Irish stout is the perfect dark beer for warm weather. It’s full-flavored, low in alcohol, and has about the same number of calories as that watery “lite beer” your brother-in-law brings to your backyard barbecue. And speaking of grilled meat, Irish stout is a great pairing.
If you’ve spent any time on the Emerald Isle, you know that the black stuff is the year-round staff of life, equally at home in summer as in winter. Served at a cool—not cold—45°F (7°C) with low carbonation (nitro is de rigueur for most commercial examples), the style is both flavorful and immensely drinkable. It was a session beer before the term became trendy.
Irish stout is also incredibly easy to brew. With just three grains, one hops, and a nicely attenuative dry yeast, you can turn this around in a couple of weeks if you keg your beer. My interpretation is just a touch stronger, and I dare say more flavorful, than the world’s most famous stout, and it doesn’t spend several weeks on a boat.

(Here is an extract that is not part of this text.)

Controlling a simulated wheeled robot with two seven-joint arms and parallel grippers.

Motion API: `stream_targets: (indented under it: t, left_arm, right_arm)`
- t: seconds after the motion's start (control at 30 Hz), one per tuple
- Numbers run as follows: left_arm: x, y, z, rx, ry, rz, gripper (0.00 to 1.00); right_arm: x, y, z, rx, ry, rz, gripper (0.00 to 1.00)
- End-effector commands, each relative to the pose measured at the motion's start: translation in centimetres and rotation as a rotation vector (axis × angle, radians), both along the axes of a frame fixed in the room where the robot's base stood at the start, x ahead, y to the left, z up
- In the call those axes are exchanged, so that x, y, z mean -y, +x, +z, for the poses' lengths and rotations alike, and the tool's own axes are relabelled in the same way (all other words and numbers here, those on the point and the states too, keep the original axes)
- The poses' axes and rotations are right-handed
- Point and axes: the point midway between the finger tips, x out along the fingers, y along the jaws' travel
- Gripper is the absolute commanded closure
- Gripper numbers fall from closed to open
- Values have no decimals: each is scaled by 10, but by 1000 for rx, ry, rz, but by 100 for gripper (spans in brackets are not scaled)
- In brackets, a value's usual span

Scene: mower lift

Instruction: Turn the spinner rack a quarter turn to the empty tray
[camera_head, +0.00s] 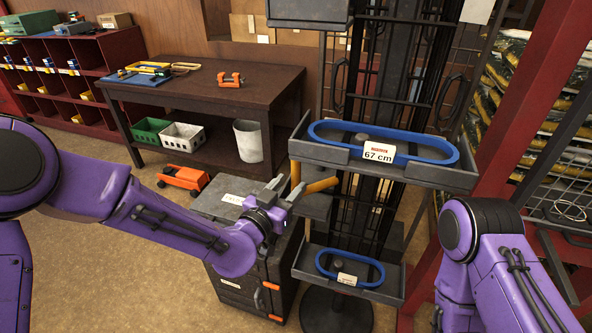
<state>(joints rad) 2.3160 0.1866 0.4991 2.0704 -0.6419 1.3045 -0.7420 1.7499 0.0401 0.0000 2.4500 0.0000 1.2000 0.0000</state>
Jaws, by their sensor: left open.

A very wise man named Albert Einstein is often quoted as having said, “Everything should be made as simple as possible, but not simpler.” Brew this Irish stout, and I promise you’ll feel a lot smarter.
Batch size: 5 gallons (5.25 gallons before packaging)
Original Gravity: 1.045
Final Gravity: 1.011
6 lb (2.7 kg) pale malt
2 lb (0.9 kg) flaked barley
1 lb (0.5 kg) roasted barley
2 oz (57 g) Willamette [6% AA] at 60 minutes
Mash for 60 minutes at 152°F (66°C). Boil for 60 minutes following the hops schedule. Ferment 10 days at 64°F (18°C), keg or bottle, and enjoy!